The pair of justices warned that a final determination by the appeals court about whether to pause the implementation of the Texas law while the appeals process plays out in lower courts should happen sooner rather than later.

The 5th Circuit scheduled expedited oral arguments about the stay shortly after the high court acted.

Justice Sonia Sotomayor, whose dissent was joined by Justice Ketanji Brown Jackson, said the order “invites further chaos and crisis in immigration enforcement.” The Democratic appointee said that the decision “upends the federal-state balance of power that has existed for over a century, in which the National Government has had exclusive authority over entry and removal of noncitizens.”

Steve Vladeck, a legal scholar who wrote a lengthy Substack piece explaining the timeline of SB 4’s litigation cycle, said the “bigger question” now is whether the panel moves quickly to formalize its “denial of Texas’s motion for a stay pending appeal” soon after the hourlong oral arguments on Wednesday.

The panel is still prepared to hold a separate April 3 hearing on the merits of the dispute.
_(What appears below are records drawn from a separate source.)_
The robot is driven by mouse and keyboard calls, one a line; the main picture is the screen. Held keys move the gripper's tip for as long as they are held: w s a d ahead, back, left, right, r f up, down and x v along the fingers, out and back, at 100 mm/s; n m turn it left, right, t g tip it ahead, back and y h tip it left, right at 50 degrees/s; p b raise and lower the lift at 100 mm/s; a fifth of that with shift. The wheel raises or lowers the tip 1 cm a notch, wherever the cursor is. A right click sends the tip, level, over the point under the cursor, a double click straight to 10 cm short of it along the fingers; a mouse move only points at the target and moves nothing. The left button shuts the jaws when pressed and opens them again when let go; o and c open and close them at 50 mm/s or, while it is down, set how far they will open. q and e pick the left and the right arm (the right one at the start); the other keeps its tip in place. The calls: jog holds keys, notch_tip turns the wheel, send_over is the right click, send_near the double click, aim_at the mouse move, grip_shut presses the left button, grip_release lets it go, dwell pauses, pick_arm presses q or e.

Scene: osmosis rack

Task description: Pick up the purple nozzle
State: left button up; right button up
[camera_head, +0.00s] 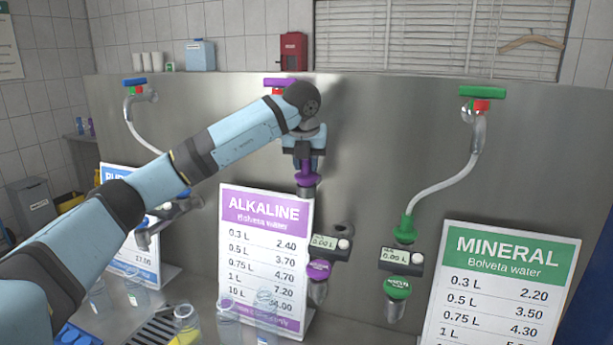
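The purple nozzle (306,179) has a purple body and a grey tip that points down. It is upright in the air in front of the steel panel, above and left of the small meter (326,242). My left gripper (305,160) comes from the left, points down and appears shut around the nozzle's upper part. The hose behind it is hidden by my arm. The purple tap handle (279,82) shows above my wrist. My right gripper is not in view.
A purple-capped outlet (318,270) sits below the meter. The ALKALINE price board (266,255) stands left, the MINERAL board (502,285) right. A green nozzle (405,230) hangs on its hose at right. Clear bottles (186,322) stand on the counter below.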

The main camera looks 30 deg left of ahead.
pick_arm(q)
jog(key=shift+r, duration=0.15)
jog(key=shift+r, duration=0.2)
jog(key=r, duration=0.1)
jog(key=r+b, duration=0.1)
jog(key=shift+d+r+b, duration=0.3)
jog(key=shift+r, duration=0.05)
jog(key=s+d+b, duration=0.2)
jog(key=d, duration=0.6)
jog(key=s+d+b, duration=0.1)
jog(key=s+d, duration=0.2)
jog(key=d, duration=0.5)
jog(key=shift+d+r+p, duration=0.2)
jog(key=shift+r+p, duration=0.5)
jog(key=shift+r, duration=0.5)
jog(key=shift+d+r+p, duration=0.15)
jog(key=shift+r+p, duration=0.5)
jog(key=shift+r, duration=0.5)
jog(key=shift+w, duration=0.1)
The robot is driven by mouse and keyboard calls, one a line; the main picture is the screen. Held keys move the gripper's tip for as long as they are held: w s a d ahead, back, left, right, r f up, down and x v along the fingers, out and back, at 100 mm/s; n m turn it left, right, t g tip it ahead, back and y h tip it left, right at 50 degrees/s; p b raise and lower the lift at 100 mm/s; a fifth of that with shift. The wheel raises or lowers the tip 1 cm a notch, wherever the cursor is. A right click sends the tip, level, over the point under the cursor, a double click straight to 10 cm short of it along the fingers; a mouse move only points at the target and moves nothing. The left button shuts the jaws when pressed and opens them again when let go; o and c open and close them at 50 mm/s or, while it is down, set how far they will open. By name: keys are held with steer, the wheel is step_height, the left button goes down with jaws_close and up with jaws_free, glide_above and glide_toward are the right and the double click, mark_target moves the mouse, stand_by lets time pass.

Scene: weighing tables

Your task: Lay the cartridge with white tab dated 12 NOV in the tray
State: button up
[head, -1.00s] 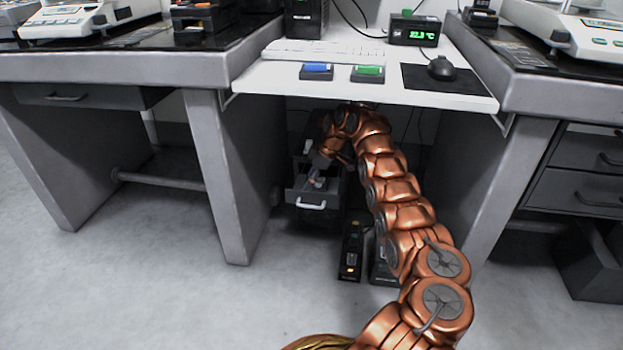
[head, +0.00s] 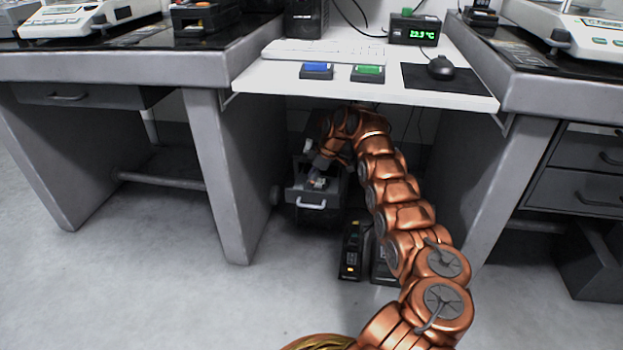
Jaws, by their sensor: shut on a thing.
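My gripper (head: 319,177) reaches under the white shelf into an open grey drawer-like tray (head: 300,194) with a pale front handle. It is shut on a small whitish thing (head: 318,184), low over or in the tray. This may be the cartridge, but it is too small to make out, and I cannot read any date on a tab. I cannot tell whether it touches the tray floor. My arm hides part of the tray's right side and what lies behind it.
The white shelf (head: 255,78) hangs close above my arm. A black device (head: 352,250) with an amber light stands on the floor right of the tray, beside another dark box (head: 383,262). Grey table legs (head: 222,180) flank the space. The floor in front is clear.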

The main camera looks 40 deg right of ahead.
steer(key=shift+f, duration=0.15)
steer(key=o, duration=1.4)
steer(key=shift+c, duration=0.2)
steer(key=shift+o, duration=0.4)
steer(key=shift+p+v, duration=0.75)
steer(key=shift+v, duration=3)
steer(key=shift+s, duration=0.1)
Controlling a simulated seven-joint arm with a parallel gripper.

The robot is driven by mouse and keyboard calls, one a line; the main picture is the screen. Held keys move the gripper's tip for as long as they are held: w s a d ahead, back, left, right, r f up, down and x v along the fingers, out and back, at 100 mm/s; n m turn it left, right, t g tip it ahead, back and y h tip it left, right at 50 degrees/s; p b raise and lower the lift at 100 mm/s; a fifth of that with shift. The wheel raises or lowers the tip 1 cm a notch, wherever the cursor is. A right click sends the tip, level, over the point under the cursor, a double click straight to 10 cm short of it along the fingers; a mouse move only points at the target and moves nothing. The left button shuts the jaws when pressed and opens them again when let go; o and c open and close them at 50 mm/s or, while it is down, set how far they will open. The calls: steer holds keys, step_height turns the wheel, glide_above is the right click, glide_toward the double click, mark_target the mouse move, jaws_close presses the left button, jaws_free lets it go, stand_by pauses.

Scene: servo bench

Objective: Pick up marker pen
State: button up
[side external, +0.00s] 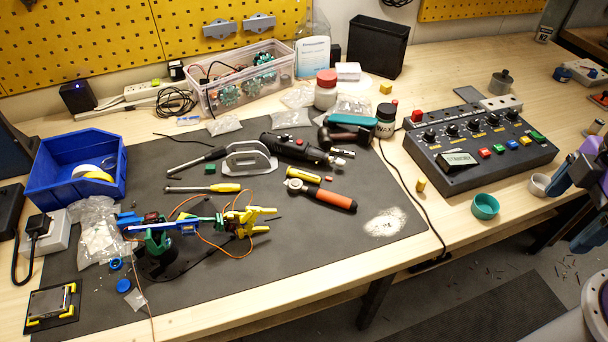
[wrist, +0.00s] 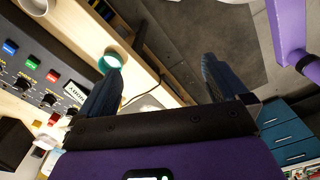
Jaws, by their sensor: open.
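A short yellow cylinder with a dark end (side external: 303,175), which looks like the marker pen, lies on the dark mat (side external: 330,250) just above the orange-handled tool. It is too small to be sure of. I cannot make it out in the wrist view. My gripper (side external: 562,215) is at the far right edge in the side view, past the table's front edge and well away from the pen. In the wrist view my gripper (wrist: 160,62) has its two dark blue fingers wide apart with nothing between them.
An orange-handled ratchet (side external: 330,197), a yellow screwdriver (side external: 225,188) and a black rotary tool (side external: 295,148) lie near the pen. A control box (side external: 480,145), teal cup (side external: 485,206) and white cup (side external: 539,184) stand toward my gripper.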

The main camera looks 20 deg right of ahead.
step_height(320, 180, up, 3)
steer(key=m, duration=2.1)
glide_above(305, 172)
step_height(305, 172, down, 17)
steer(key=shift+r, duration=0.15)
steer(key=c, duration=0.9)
It’s unclear if the judges will lift or continue Tuesday evening’s pause on SB 4 before that date, or if it will fold its potential denial into a full ruling on Texas’s appeal following the April 3 argument on the merits.


“Let’s assume, for the moment, that the panel acts before April 3 to formally deny Texas’s stay application,” Vladeck wrote.

“The most important point is that such a move would keep SB4 on hold. Texas would then have three choices. (1) It could seek rehearing of that order from the full (“en banc”) Fifth Circuit; (2) it could seek emergency relief from the Supreme Court; or (3) it could sit back and wait for the resolution of its appeal on the merit,” Vladeck added.